It is interesting to note the order of events. In the 14th and 15th century, the jurisdictional issue was followed by the doctrinal error. In our times, there are attempts to decentralise existing heresies in the form of modernism and its regional varieties by means of “authentic collegiality”. Conciliarists, part of whom was influenced by Ockham or Marsilius of Padua, had also their own vision of the Church that was very different from that of its Divine Founder (“I will build my Church on the Rock”). However, these trends emerged only at the end of the history of conciliarism. At the beginning of the 21st century, there is first a precisely sketched vision of the “new paradigm” of the Church (it cannot be otherwise, considering the participation of many German hierarchs in this project) and then its “transmission belt” in the form of “authentic conciliarism”.

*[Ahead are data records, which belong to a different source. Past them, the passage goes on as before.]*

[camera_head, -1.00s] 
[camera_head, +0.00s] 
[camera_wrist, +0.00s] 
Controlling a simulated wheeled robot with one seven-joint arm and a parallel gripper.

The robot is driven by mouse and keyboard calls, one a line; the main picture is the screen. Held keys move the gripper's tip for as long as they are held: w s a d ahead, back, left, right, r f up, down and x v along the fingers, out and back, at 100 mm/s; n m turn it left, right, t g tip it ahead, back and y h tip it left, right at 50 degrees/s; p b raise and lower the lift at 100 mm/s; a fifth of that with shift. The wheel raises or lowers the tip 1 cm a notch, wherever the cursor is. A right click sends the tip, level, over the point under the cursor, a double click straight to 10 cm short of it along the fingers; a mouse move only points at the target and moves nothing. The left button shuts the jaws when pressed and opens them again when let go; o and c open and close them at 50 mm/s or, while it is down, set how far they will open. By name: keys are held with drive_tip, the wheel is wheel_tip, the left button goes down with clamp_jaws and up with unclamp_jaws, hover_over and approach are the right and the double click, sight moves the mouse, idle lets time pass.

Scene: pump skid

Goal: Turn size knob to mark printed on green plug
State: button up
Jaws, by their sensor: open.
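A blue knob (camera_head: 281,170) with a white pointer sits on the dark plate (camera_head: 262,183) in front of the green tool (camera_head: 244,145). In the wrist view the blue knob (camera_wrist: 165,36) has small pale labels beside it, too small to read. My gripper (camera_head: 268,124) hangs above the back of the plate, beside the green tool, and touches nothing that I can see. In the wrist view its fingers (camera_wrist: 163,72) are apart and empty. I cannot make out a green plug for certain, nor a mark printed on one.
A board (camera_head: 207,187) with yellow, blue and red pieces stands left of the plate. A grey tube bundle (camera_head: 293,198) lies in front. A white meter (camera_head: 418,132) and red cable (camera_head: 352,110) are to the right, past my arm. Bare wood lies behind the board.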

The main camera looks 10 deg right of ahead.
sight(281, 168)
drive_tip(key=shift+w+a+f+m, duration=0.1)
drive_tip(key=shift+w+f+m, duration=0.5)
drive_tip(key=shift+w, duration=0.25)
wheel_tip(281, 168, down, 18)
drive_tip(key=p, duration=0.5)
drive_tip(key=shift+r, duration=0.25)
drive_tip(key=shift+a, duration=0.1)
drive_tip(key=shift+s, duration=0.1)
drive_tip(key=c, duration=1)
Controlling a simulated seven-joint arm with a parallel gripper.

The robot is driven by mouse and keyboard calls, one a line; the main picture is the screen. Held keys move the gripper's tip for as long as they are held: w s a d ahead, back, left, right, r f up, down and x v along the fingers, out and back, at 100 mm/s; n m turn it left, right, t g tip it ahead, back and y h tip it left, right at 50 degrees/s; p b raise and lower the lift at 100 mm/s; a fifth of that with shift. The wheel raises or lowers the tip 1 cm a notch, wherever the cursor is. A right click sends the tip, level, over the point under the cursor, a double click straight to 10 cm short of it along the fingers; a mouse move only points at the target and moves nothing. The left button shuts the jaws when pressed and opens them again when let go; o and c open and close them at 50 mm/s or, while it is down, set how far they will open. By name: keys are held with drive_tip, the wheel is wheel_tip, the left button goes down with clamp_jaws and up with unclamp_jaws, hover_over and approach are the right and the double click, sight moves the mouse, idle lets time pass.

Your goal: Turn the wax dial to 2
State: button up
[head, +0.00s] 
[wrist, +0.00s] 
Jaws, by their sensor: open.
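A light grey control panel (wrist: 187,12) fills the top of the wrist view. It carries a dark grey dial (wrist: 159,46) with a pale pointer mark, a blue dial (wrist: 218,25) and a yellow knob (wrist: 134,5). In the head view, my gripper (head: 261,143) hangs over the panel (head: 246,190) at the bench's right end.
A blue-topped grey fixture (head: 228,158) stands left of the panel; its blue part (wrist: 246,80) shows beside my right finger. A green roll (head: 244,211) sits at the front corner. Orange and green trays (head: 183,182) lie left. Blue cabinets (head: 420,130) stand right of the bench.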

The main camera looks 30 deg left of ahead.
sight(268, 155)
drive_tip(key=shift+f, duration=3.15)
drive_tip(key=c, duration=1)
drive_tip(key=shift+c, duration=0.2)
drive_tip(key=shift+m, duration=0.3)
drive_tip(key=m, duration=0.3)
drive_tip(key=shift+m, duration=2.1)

On the other hand, it is actually insignificant when and how a heresy that leads to the crisis of the whole Church is spread out. Just as the trend that died in the first half of the 15th century prepared the ground for the events that followed at the beginning of the 16th century (the Protestant Reformation), the current promotion of “authentic collegiality” opens the way to a “new aggiornamento”.


Grzegorz Kucharczyk  


P.S. A small pendent to an exhaustive review of the Polish film The Clergy (“Kler”) presented by Karpiel and Kratiuk in PChTV and concerning the threat of “hybrid wars”. I recall the words of A. Dugin – a specialist in “sacred geography” serving the Kremlin, who explained to the readers of Fronda exactly 20 years ago that supporting all forms of anti-Catholicism in Poland, beginning from Freemasonry and the occult, is in the interest of Russia. He said: “It is necessary to disintegrate Catholicism from the inside, reinforce the Polish Freemasonry, support secular movements with disintegrating tendencies, and promote heterodoxical and antipapal Christianity.” I wrote about this on this website a few years ago. And now we have a film about the Polish Church directed by an atheist according to the script written by a Protestant and shot in laicised Czech Republic.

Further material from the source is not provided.